Generation Nexters don't want that either. When Ritchie called her mom that fateful day she got laid off, her mother's first words were, "Come home."
"She was ready for me to give up on New York," Ritchie says. That would have been the easier choice, but one she wasn't ready to make. "I think that the recession has definitely weeded out the weak," says Ritchie. "There's sort of a sense that only the strong survive."
She may have a point. There's something to be said for bad circumstances being character building. See what it did for Millennial's grandparents, the Greatest Generation. There's hope for us yet.
And the emphasis is on yet. For now, employment opportunities still look sour. A Michigan State University survey shows that hiring for 2010 graduates is predicted to decline by 2 percent, but Millennials refuse to be discouraged. They'll fight on, scouring the internet, glad-handing employment cognoscenti, and blogging about their job hunt vexations.
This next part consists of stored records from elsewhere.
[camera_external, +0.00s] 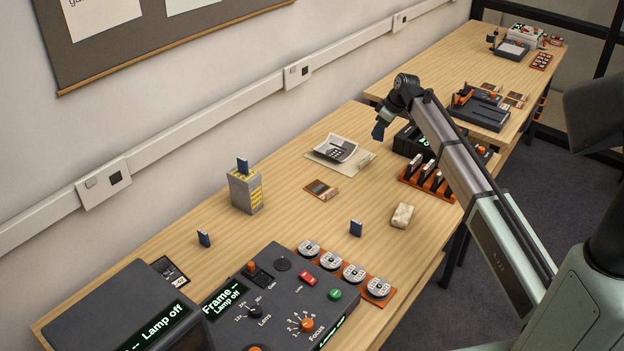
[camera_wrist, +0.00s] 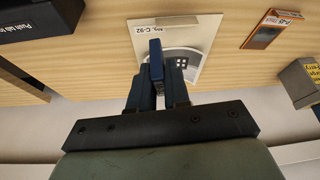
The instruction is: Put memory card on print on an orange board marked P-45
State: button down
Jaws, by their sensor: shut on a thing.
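My gripper (camera_external: 379,131) is shut on a small dark blue memory card (camera_wrist: 156,58), raised above the table. In the wrist view the card stands out between my two fingertips (camera_wrist: 157,85). The print on an orange board (camera_external: 321,190) lies flat on the wooden table, left of and below my gripper in the external view. It also shows at the upper right of the wrist view (camera_wrist: 265,30), with a small label that looks like P-45. A curled print on a pale board marked C-92 (camera_wrist: 205,30) lies behind the card in the wrist view.
A pale block (camera_external: 402,216) and an orange rack (camera_external: 412,180) stand to the right. A dark console (camera_external: 270,310) fills the front. Table around the orange board is clear.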

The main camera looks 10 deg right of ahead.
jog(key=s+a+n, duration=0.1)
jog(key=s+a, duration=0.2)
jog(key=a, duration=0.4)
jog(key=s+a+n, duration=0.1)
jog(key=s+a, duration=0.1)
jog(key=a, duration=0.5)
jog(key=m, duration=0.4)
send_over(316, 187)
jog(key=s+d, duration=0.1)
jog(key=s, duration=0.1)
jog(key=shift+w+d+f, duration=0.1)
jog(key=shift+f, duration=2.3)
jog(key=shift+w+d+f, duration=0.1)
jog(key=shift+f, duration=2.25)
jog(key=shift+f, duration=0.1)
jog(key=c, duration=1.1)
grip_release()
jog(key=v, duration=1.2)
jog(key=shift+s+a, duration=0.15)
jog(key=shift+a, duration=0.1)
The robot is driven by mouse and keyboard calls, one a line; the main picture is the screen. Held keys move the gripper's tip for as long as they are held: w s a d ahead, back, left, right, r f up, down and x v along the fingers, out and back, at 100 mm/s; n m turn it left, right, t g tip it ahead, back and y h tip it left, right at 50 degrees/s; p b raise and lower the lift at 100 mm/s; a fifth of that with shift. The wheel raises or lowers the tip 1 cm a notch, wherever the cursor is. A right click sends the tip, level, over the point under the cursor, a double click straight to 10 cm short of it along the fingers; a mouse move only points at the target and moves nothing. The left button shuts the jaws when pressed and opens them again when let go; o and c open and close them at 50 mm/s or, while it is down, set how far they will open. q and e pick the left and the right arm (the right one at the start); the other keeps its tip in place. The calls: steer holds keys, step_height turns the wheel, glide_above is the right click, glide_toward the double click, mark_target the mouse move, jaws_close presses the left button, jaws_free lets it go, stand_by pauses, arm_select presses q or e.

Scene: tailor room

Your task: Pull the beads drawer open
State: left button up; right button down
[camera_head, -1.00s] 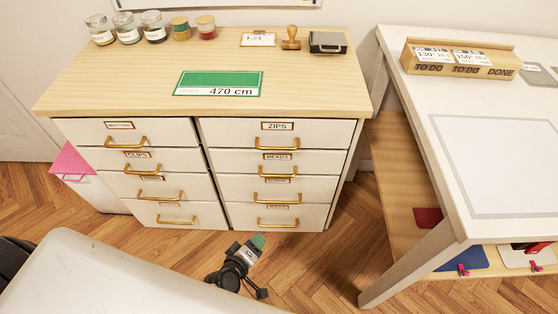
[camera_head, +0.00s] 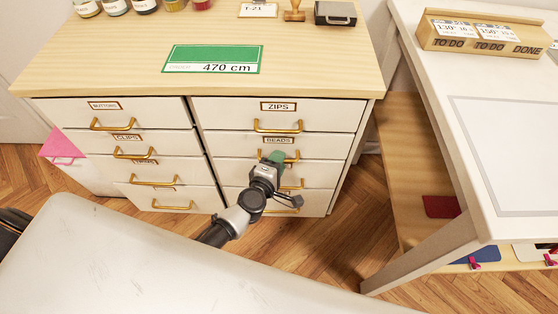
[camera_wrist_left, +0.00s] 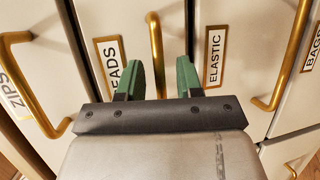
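The beads drawer (camera_head: 230,148) is the second one down in the right column of the cabinet, shut, with a BEADS label (camera_head: 278,141). Its label also shows in the left wrist view (camera_wrist_left: 110,68). My left gripper (camera_head: 277,157), with green fingertips, is in front of the drawer's brass handle and partly hides it. In the left wrist view my gripper (camera_wrist_left: 160,78) is open, with the beads handle (camera_wrist_left: 155,45) lying between the two fingers in the picture, nearer the left finger. No grip on the handle shows. My right gripper is not in view.
The zips drawer handle (camera_head: 278,127) is just above, and the elastic label (camera_wrist_left: 215,55) marks the drawer below. A white table (camera_head: 480,110) stands to the right, with wooden floor between. A green 470 cm card (camera_head: 213,58) lies on the cabinet top.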

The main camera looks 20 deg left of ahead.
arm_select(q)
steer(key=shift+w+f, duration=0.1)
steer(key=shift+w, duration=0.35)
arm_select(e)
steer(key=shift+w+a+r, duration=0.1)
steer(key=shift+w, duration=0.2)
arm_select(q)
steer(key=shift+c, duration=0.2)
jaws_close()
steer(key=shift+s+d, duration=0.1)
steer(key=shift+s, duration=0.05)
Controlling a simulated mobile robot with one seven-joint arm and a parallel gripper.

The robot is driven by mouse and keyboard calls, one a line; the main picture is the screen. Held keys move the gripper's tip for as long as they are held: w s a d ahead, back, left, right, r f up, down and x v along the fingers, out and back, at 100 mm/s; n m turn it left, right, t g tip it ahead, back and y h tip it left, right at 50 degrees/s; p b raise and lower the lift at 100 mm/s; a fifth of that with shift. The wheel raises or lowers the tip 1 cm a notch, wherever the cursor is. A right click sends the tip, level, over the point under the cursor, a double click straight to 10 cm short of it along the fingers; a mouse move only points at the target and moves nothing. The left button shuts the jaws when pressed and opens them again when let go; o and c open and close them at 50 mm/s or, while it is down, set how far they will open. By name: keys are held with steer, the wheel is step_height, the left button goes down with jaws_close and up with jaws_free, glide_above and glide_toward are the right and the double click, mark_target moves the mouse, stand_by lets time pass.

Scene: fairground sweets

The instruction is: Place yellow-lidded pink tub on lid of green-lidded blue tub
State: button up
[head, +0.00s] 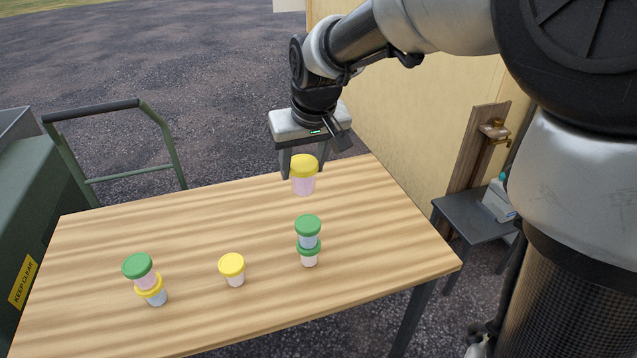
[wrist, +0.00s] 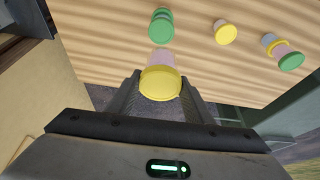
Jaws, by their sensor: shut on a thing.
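My gripper (head: 304,172) is shut on the yellow-lidded pink tub (head: 303,187), held upright above the table near its far edge. The held tub also shows between the fingers in the wrist view (wrist: 161,83). The green-lidded blue tub (head: 308,241) stands on a green-lidded white tub (head: 309,260), in front of and below the held tub in the head view. The green lid (head: 307,224) of the blue tub is bare. This stack also shows at the top of the wrist view (wrist: 160,27), apart from the held tub.
A yellow-lidded white tub (head: 233,270) stands alone mid-table. At left, a green-lidded pink tub (head: 141,270) sits on a yellow-lidded blue tub (head: 155,296). The wooden table (head: 190,235) is otherwise clear. A side stand with a bottle (head: 498,200) is at right.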

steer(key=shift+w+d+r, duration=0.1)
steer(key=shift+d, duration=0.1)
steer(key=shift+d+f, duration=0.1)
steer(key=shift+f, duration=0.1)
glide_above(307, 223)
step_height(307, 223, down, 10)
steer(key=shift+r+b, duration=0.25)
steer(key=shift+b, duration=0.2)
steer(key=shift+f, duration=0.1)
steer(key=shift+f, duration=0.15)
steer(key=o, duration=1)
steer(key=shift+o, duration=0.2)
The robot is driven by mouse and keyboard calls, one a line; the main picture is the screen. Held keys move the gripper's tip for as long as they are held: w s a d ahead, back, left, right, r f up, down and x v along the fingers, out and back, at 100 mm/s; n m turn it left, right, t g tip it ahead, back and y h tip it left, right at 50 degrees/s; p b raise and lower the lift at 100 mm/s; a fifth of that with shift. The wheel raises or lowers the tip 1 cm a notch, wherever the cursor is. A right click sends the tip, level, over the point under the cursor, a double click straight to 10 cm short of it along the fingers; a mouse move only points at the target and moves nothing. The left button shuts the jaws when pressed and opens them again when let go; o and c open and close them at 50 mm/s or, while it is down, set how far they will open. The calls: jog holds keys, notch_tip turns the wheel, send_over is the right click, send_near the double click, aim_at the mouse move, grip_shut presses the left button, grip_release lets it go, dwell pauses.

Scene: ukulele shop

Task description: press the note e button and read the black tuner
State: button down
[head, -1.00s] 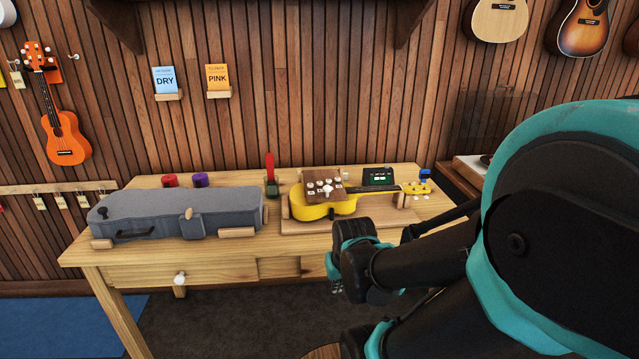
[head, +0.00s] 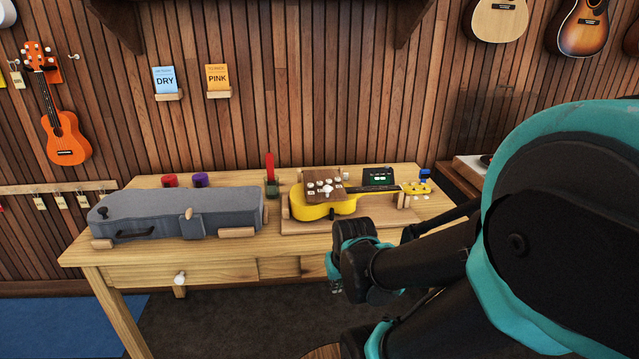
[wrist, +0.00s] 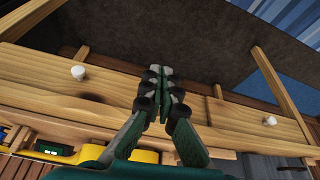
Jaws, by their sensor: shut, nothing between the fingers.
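A dark brown block with several pale round buttons (head: 323,186) sits at the yellow ukulele's body in the head view; the note labels are too small to read, so I cannot tell which is note e. The black tuner (head: 379,177) stands behind the ukulele's neck with a small green lit screen, its text unreadable. The yellow ukulele (head: 331,209) lies on a wooden stand on the bench. My gripper (wrist: 161,72) is shut and empty in the wrist view, its fingers pointing toward the dark floor. In the head view it hangs in front of the bench, below and in front of the ukulele.
The wooden bench (head: 240,245) has a drawer with a white knob (head: 180,279). A grey case (head: 180,210) fills its left side. Red and purple spools (head: 200,180) and a small stand with a red upright piece (head: 271,172) are behind. Dark floor lies in front.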

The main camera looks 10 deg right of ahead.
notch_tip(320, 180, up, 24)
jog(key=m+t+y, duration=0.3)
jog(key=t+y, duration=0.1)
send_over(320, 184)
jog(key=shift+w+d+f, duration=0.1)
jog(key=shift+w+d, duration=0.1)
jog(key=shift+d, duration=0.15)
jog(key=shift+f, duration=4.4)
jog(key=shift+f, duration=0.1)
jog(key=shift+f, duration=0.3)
As for those pie-in-the-sky aspirations that you can be whatever you want to be? Eubanks says reality does bite. "It's like finding out that Santa Claus isn't real or that love isn't like a Disney movie," she says.
For Gen Next, the truth is, you can't type into Google "Get me my dream job," and it'll happen. There isn't an app for that.
But from one veteran Millennial to another, Ritchie says, "Right now in 2010, the belief that you can do what you want may not be entirely realistic, but I think it is still valid in the long term. To me, now more than ever, you have more opportunity to decide what you want since everything is in flux."
Opportunity in the midst of change is something that Norman, in her quest for a start in the art museum world, holds on to. "I know one day I will get a job in my field. I just don't know when that day will come," says Norman "I mean we've already hit rock bottom right?" Jesus, Mary, and Joseph, we sure hope so.
So, to the class of 2010, a toast: May neighbors respect you, trouble neglect you, the angels protect you, and an entry-level position — with benefits, vacation and 401(k) — accept you.
P.S. — Prior to publication James Lewis was hired by a Washington, D.C., firm. He found the job through a contact he made on Linkedin.